3 What, though, about our time, “the conclusion of the system of things”? How is Jesus Christ leading the Christian congregation today? And how can we show that we accept this leadership?
The Master Has a Faithful Slave
4. (a) Who make up “the faithful and discreet slave”? (b) What has the Master committed to the care of the slave?
4 When giving the prophecy about the sign of his presence, Jesus said: “Who really is the faithful and discreet slave whom his master appointed over his domestics, to give them their food at the proper time? Happy is that slave if his master on arriving finds him doing so. Truly I say to you, He will appoint him over all his belongings.” (Matthew 24:45-47) The “master” is our Leader, Jesus Christ, and he has appointed “the faithful and discreet slave”—the body of anointed Christians on earth—over all his earthly interests.
5, 6. (a) In a vision that the apostle John received, what do “the seven golden lampstands” and “the seven stars” picture? (b) What is indicated by the fact that “the seven stars” are in Jesus’ right hand?
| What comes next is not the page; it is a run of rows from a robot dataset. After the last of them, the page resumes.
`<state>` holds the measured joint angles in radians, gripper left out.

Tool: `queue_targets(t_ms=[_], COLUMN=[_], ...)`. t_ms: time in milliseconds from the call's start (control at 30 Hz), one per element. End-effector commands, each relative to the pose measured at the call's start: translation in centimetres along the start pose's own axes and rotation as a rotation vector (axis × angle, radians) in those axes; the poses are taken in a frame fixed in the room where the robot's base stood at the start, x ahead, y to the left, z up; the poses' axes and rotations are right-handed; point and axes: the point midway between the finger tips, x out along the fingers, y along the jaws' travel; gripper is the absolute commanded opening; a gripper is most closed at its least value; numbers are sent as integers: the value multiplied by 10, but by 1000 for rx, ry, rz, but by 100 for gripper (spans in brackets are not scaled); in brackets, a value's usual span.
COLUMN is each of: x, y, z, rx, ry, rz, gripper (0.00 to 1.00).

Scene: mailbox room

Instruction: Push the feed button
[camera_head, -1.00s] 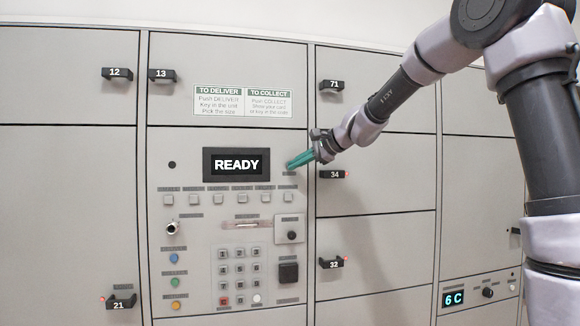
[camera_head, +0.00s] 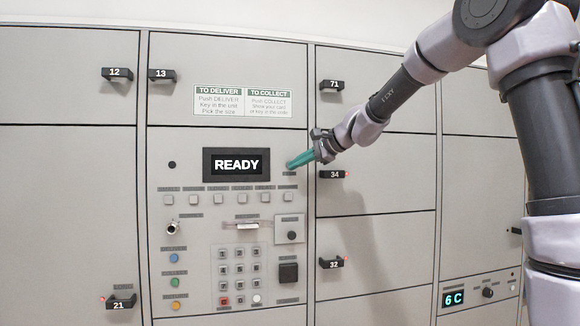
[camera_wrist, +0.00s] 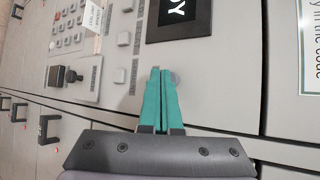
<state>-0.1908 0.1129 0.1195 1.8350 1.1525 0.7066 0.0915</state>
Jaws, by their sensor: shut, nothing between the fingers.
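My gripper (camera_head: 290,165) is shut and empty, its two teal fingers pressed together. The fingertips are at the panel, just right of the dark READY display (camera_head: 236,164). In the wrist view my gripper (camera_wrist: 160,72) reaches a small round grey button (camera_wrist: 175,79), which shows right beside the fingertips. In the head view the fingers cover that spot. I cannot read its label or tell whether it is pressed in. A white slip (camera_head: 247,226) sticks out of the slot below the row of square buttons, and it also shows in the wrist view (camera_wrist: 92,18).
A row of square buttons (camera_head: 217,199) lies below the display. A keypad (camera_head: 239,268), a black square knob (camera_head: 288,272) and coloured buttons (camera_head: 174,258) are lower down. Locker handle 34 (camera_head: 333,174) projects close to the right of my gripper.

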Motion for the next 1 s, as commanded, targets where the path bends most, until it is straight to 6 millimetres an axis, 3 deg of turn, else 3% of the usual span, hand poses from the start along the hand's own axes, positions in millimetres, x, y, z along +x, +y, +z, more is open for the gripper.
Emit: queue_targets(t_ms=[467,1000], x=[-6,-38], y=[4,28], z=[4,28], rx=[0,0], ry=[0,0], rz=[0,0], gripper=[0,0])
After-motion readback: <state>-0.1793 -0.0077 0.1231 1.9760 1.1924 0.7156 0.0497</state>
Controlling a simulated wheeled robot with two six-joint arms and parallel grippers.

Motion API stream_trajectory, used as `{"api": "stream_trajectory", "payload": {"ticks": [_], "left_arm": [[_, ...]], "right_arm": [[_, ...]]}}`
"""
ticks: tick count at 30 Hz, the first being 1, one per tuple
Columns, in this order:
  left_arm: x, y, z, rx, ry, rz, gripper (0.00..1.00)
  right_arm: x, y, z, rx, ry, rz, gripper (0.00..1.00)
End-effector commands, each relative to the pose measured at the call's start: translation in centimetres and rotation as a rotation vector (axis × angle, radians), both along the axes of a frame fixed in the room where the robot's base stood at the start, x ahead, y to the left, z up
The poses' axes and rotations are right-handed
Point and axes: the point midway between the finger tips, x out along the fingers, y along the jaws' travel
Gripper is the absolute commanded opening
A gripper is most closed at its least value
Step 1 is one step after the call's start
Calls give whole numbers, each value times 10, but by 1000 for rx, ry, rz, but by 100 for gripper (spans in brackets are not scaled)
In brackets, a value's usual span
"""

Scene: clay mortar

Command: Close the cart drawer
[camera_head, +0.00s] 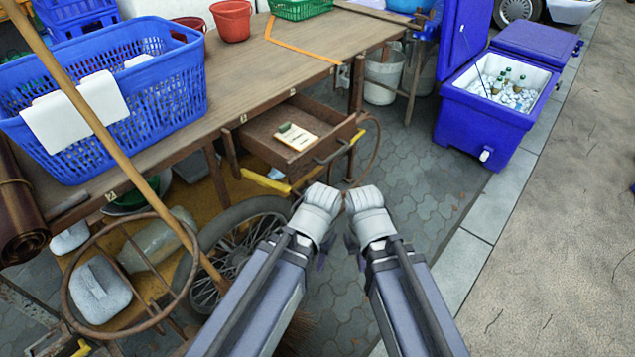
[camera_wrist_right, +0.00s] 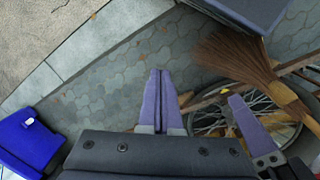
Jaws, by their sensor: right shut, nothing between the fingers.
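The wooden cart (camera_head: 235,85) has a drawer (camera_head: 268,150) pulled out from its front edge in the head view. A small pad with a green piece lies in the drawer, and a dark bar handle (camera_head: 332,152) is on its front. My right gripper (camera_head: 351,243) is below and in front of the drawer, apart from it. In the right wrist view its purple fingers (camera_wrist_right: 160,78) are together and empty. My left gripper (camera_head: 323,260) is beside it at the left, mostly hidden behind its arm; a purple finger shows in the wrist view (camera_wrist_right: 246,115).
A spoked wheel (camera_head: 228,250), a broom (camera_head: 130,175) and a round metal hoop (camera_head: 70,290) are at the cart's left side. A blue cooler (camera_head: 485,125) with bottles on ice stands at the right. Paving between cart and cooler is clear.

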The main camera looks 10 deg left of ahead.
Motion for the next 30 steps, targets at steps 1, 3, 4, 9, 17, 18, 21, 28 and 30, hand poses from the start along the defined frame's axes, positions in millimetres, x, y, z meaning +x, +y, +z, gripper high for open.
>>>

5 The Bible book of Revelation shows that the faithful and discreet slave is directly under the control of Jesus Christ. In a vision of “the Lord’s day,” the apostle John saw “seven golden lampstands, and in the midst of the lampstands someone like a son of man” who “had in his right hand seven stars.” Explaining the vision to John, Jesus said: “As for the sacred secret of the seven stars that you saw upon my right hand, and of the seven golden lampstands: The seven stars mean the angels of the seven congregations, and the seven lampstands mean seven congregations.”—Revelation 1:1, 10-20.
6 “The seven golden lampstands” picture all the true Christian congregations existing in “the Lord’s day,” which began in 1914. But what about “the seven stars”? In the first place, they symbolized all the spirit-begotten, anointed overseers caring for the first-century congregations.* The overseers were in Jesus’ right hand—under his control and direction. Yes, Christ Jesus led the composite slave class. Now, however, the anointed overseers are few in number. How does Christ’s leadership reach out to over 93,000 congregations of Jehovah’s Witnesses around the globe?
7. (a) How does Jesus use the Governing Body to provide leadership in the congregations throughout the earth? (b) Why can it be said that Christian overseers are appointed by holy spirit?
7 As in the first century, a small group of qualified men from among the anointed overseers now serve as the Governing Body, representing the composite faithful and discreet slave. Our Leader uses this Governing Body to appoint qualified men—whether spirit-anointed or not—as elders in the local congregations. In this regard, the holy spirit, which Jehovah has given Jesus authority to employ, plays a pivotal role. (Acts 2:32, 33) First of all, these overseers must meet the requirements set out in God’s Word, which was inspired by holy spirit. (1 Timothy 3:1-7; Titus 1:5-9; 2 Peter 1:20, 21) The recommendations and appointments are made after prayer and under the guidance of the holy spirit. Additionally, the individuals appointed give evidence of producing the fruitage of that spirit. (Galatians 5:22, 23) Paul’s counsel, then, applies with equal force to all elders, whether anointed or not: “Pay attention to yourselves and to all the flock, among which the holy spirit has appointed you overseers.” (Acts 20:28) These appointed men receive direction from the Governing Body and willingly shepherd the congregation. In this way, Christ is with us now and is actively leading the congregation.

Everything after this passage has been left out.